**REQUIRED TASK:**
Omit all pictures. Copy the rest of the material exactly.

**AVAILABLE DATA:**
***
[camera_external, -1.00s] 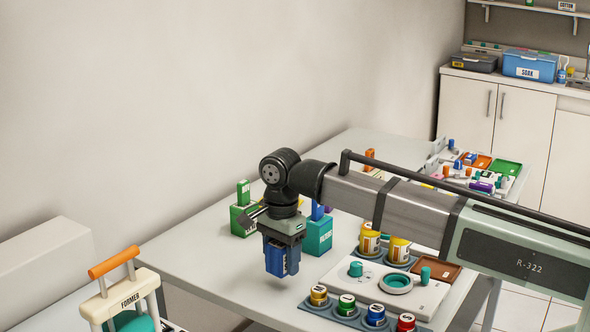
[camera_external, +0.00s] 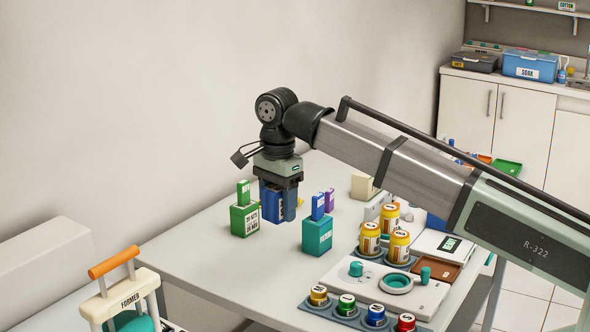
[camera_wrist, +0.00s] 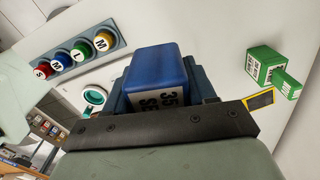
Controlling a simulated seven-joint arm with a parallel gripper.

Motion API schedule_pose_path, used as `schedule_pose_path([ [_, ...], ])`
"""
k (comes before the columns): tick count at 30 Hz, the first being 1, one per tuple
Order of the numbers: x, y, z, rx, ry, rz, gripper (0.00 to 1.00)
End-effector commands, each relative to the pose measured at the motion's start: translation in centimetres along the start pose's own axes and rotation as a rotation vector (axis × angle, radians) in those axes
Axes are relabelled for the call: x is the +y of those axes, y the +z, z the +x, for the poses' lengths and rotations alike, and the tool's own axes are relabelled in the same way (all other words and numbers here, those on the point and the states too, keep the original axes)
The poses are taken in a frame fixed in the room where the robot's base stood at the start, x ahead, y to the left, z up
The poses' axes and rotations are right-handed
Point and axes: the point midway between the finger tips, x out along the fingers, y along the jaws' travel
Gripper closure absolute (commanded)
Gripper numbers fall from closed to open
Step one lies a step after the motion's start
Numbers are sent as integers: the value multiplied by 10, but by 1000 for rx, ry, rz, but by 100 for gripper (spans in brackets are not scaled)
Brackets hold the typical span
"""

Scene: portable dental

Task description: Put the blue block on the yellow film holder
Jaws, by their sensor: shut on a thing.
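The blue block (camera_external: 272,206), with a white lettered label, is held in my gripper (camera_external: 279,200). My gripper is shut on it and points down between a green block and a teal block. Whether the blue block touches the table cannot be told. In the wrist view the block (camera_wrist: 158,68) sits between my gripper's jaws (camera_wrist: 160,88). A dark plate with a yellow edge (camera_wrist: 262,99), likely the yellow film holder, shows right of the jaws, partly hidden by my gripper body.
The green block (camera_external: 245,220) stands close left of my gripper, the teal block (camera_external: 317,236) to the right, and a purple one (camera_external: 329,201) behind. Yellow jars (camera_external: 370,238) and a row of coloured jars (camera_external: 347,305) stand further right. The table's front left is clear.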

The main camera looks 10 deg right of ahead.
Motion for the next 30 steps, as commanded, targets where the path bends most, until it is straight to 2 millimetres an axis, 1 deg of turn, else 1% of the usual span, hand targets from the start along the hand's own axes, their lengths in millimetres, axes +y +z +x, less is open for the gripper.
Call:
***
**RESULT OF THIS EXERCISE:**
[camera_external, -1.00s] 
[camera_external, +0.00s] 
[camera_wrist, +0.00s] 
Controlling a simulated seven-joint arm with a parallel gripper.

Motion API schedule_pose_path, used as `schedule_pose_path([ [_, ...], ])`
"""
k (comes before the columns): tick count at 30 Hz, the first being 1, one per tuple
Order of the numbers: x, y, z, rx, ry, rz, gripper (0.00 to 1.00)
End-effector commands, each relative to the pose measured at the motion's start: translation in centimetres along the start pose's own axes and rotation as a rotation vector (axis × angle, radians) in those axes
Axes are relabelled for the call: x is the +y of those axes, y the +z, z the +x, for the poses' lengths and rotations alike, and the tool's own axes are relabelled in the same way (all other words and numbers here, those on the point and the states too, keep the original axes)
The poses are taken in a frame fixed in the room where the robot's base stood at the start, x ahead, y to the left, z up
The poses' axes and rotations are right-handed
Point and axes: the point midway between the finger tips, x out along the fingers, y along the jaws' travel
Gripper closure absolute (commanded)
Gripper numbers fall from closed to open
Step one lies a step after the motion's start
Numbers are sent as integers: the value multiplied by 10, but by 1000 for rx, ry, rz, but by 100 for gripper (spans in brackets are not scaled)
Brackets hold the typical span
"""

Scene: portable dental

Task description: Put the blue block on the yellow film holder
Jaws, by their sensor: shut on a thing.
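The blue block (camera_external: 272,206), with a white lettered label, is held in my gripper (camera_external: 279,200). My gripper is shut on it and points down between a green block and a teal block. Whether the blue block touches the table cannot be told. In the wrist view the block (camera_wrist: 158,68) sits between my gripper's jaws (camera_wrist: 160,88). A dark plate with a yellow edge (camera_wrist: 262,99), likely the yellow film holder, shows right of the jaws, partly hidden by my gripper body.
The green block (camera_external: 245,220) stands close left of my gripper, the teal block (camera_external: 317,236) to the right, and a purple one (camera_external: 329,201) behind. Yellow jars (camera_external: 370,238) and a row of coloured jars (camera_external: 347,305) stand further right. The table's front left is clear.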

The main camera looks 10 deg right of ahead.
Motion for the next 30 steps, as commanded, targets where the path bends most, until it is straight to 2 millimetres an axis, 1 deg of turn, else 1% of the usual span, hand targets from the start along the hand's own axes, their lengths in millimetres, axes +y +z +x, less is open for the gripper.
Call:

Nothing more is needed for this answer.